**Supplied data:**
--- Start ---

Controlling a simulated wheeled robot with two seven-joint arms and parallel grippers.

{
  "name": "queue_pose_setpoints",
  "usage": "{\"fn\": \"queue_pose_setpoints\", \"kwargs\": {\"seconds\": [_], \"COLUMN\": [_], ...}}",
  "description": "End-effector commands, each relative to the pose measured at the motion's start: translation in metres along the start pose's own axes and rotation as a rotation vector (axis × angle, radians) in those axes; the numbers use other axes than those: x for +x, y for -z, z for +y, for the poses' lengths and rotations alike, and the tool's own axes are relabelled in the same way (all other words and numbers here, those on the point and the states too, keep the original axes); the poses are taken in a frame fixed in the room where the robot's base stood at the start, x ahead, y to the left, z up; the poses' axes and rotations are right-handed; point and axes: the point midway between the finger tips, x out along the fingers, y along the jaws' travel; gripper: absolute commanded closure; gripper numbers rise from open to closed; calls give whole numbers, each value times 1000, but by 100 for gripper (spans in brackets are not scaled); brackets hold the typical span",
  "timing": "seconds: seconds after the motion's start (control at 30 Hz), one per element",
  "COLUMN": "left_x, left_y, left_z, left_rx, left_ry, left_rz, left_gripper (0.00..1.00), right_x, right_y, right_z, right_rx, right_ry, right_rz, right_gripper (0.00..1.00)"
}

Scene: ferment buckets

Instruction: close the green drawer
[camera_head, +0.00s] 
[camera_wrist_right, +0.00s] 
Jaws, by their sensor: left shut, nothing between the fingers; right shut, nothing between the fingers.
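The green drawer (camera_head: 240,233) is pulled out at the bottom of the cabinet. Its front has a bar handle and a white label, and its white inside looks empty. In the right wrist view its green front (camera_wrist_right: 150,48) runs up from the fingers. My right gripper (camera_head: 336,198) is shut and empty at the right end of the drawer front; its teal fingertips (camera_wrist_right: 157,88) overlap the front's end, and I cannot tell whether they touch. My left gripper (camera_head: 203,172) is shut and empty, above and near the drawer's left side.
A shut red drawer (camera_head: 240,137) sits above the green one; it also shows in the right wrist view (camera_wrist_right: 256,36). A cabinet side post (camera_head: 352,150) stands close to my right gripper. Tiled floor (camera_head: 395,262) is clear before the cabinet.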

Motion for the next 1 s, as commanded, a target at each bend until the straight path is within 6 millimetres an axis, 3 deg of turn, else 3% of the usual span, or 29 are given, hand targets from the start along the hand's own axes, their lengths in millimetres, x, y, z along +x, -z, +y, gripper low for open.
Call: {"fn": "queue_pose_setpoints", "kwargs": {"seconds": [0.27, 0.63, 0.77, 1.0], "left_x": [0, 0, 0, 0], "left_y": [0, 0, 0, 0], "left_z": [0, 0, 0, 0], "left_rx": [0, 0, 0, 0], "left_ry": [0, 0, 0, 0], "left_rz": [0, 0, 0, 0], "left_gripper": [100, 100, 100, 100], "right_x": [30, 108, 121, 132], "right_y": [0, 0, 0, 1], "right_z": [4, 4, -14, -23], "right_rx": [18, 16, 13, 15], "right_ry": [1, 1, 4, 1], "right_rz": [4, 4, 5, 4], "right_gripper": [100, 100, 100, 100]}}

--- End ---
--- Start ---

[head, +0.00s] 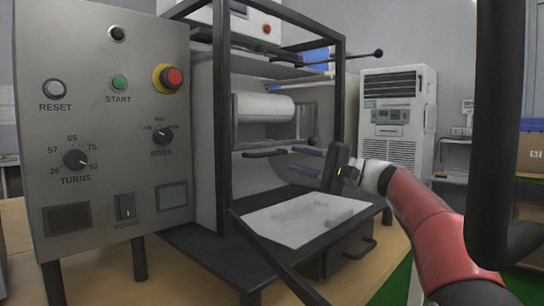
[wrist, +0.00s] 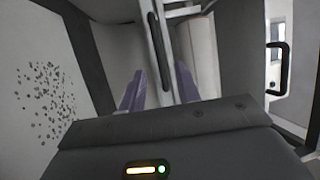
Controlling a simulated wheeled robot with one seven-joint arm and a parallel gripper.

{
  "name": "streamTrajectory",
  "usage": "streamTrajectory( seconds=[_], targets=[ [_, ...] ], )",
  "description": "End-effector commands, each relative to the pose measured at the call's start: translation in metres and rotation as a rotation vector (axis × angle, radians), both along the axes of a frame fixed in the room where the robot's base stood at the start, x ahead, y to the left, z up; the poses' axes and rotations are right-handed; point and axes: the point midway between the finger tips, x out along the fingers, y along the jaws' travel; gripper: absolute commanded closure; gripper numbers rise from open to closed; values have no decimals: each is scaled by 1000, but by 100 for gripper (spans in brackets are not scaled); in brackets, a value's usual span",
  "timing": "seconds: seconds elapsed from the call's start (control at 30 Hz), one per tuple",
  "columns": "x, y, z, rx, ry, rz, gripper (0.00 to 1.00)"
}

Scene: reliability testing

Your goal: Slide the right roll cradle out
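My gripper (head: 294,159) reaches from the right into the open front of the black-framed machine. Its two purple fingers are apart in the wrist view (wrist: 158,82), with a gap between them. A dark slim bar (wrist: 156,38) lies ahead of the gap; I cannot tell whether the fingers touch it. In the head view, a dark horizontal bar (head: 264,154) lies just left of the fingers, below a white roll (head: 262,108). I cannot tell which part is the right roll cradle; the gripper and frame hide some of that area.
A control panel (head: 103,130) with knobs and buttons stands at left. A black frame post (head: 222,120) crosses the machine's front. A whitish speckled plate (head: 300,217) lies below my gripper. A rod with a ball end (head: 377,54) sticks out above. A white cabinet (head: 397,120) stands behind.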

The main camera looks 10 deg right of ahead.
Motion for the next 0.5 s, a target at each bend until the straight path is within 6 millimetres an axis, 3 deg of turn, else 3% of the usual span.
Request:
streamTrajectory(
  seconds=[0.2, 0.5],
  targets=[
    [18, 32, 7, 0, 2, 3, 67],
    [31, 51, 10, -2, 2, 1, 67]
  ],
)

--- End ---
--- Start ---

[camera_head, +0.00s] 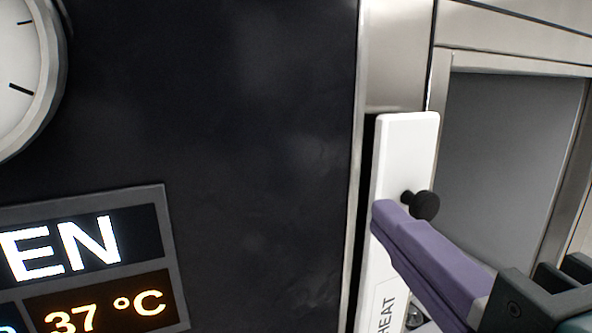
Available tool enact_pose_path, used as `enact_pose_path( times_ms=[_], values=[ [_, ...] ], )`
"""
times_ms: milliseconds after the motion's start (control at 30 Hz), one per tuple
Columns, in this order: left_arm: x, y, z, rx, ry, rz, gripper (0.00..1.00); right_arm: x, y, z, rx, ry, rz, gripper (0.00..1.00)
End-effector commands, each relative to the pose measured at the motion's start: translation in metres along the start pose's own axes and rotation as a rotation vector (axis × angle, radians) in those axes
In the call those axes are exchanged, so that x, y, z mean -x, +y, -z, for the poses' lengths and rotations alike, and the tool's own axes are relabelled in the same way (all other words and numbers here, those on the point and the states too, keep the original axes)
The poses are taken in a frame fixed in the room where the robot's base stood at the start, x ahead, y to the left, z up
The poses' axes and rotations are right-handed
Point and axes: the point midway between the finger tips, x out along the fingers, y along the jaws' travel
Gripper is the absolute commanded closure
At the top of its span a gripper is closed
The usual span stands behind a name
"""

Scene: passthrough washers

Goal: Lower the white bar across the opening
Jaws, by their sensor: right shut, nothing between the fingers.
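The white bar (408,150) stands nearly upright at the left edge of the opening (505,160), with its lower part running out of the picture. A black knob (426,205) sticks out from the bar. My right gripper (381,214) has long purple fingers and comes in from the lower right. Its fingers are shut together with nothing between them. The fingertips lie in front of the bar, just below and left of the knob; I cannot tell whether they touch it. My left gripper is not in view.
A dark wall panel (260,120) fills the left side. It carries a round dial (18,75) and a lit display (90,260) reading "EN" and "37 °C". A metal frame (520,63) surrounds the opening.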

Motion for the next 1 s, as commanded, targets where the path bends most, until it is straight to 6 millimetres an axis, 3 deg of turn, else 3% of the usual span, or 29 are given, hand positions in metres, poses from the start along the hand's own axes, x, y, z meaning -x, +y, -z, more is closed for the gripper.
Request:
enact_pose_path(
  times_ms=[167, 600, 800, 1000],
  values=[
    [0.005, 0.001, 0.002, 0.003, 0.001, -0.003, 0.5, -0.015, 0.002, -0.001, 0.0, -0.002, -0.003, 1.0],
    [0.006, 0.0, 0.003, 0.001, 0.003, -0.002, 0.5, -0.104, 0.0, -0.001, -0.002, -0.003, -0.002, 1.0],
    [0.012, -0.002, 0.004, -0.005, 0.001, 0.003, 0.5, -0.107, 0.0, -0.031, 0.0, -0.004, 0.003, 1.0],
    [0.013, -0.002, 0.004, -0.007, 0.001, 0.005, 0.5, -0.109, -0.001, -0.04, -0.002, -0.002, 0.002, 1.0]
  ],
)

--- End ---

**Work to be completed:**
Count how many lines of the listing above include "name" and report that number alone.

**Final answer:**
3